- **Short exercise**
In the data, extract each line that holds the string "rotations".

- **Information shown**
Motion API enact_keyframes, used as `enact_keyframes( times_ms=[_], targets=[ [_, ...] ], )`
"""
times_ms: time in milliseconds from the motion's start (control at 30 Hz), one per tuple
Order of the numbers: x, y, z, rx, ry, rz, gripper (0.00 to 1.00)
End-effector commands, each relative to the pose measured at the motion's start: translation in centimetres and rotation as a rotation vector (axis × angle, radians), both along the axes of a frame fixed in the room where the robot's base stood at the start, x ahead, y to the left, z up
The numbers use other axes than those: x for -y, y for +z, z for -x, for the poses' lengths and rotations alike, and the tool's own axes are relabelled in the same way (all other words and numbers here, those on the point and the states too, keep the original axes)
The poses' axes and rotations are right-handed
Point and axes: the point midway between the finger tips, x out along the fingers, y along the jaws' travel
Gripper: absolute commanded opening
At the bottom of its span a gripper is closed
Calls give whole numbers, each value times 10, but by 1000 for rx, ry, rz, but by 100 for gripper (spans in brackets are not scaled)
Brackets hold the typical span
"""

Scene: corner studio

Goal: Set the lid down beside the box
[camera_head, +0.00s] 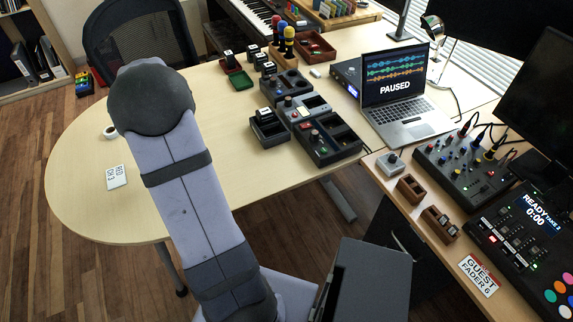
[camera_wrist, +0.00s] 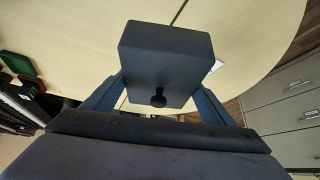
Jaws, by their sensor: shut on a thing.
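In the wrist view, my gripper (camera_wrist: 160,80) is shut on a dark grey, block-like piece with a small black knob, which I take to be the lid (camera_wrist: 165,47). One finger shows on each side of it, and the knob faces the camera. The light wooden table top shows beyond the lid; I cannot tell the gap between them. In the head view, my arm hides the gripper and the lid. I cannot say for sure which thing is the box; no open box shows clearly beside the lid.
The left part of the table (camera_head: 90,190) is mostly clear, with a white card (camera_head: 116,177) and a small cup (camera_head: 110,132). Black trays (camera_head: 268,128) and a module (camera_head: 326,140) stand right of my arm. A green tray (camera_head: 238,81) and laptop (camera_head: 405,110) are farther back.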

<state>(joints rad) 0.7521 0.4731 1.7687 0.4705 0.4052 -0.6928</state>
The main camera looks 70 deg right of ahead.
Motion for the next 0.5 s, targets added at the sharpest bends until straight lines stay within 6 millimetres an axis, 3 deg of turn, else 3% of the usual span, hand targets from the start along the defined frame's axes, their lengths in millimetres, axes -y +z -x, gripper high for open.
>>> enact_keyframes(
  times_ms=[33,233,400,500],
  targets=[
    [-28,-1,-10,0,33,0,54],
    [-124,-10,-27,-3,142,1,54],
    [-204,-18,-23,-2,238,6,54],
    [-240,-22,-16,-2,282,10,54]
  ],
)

---

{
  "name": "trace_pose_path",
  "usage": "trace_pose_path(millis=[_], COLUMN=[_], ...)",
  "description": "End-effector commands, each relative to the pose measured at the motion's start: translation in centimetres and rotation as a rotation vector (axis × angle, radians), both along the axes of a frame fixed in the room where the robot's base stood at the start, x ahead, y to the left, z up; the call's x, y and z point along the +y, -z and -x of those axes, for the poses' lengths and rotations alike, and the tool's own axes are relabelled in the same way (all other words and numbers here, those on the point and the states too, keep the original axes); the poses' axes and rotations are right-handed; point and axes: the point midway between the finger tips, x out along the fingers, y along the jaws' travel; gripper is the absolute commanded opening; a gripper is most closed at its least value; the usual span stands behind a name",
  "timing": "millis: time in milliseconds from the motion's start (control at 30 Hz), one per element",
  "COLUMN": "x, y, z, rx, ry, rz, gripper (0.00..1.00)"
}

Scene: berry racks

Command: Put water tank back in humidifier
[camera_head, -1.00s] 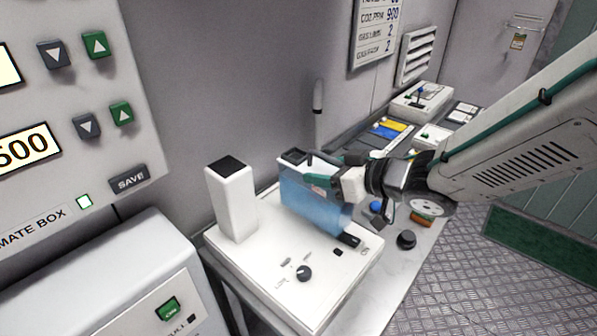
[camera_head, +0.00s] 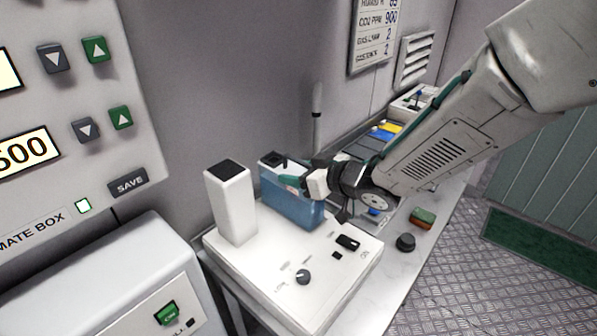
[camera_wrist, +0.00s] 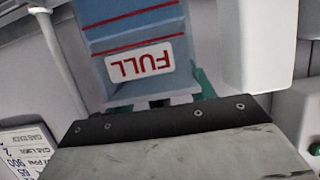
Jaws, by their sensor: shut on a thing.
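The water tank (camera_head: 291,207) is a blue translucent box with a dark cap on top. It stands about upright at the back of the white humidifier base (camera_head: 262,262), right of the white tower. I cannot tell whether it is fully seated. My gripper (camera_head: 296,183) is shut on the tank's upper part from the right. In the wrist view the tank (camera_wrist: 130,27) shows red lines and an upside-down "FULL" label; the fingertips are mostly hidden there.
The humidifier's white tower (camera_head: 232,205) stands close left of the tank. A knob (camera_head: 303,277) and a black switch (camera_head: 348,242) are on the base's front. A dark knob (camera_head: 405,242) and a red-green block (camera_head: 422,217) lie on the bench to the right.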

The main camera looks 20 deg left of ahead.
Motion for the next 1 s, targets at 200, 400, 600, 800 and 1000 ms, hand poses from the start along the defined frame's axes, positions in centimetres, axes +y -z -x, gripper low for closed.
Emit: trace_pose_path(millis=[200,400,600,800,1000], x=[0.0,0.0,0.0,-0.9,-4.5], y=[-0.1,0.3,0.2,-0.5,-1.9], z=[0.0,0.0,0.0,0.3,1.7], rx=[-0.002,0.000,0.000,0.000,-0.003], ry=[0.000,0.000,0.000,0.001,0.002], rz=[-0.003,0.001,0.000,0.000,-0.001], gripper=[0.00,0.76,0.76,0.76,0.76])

- **Response to this task**
The numbers use other axes than those: x for -y, y for +z, z for -x, for the poses' lengths and rotations alike, and the tool's own axes are relabelled in the same way (all other words and numbers here, those on the point and the states too, keep the original axes)
The poses' axes and rotations are right-handed
  "description": "End-effector commands, each relative to the pose measured at the motion's start: translation in centimetres and rotation as a rotation vector (axis × angle, radians), both along the axes of a frame fixed in the room where the robot's base stood at the start, x ahead, y to the left, z up; the call's x, y and z point along the +y, -z and -x of those axes, for the poses' lengths and rotations alike, and the tool's own axes are relabelled in the same way (all other words and numbers here, those on the point and the states too, keep the original axes); the poses' axes and rotations are right-handed; point and axes: the point midway between the finger tips, x out along the fingers, y along the jaws' travel; gripper is the absolute commanded opening; a gripper is most closed at its least value; the usual span stands behind a name",

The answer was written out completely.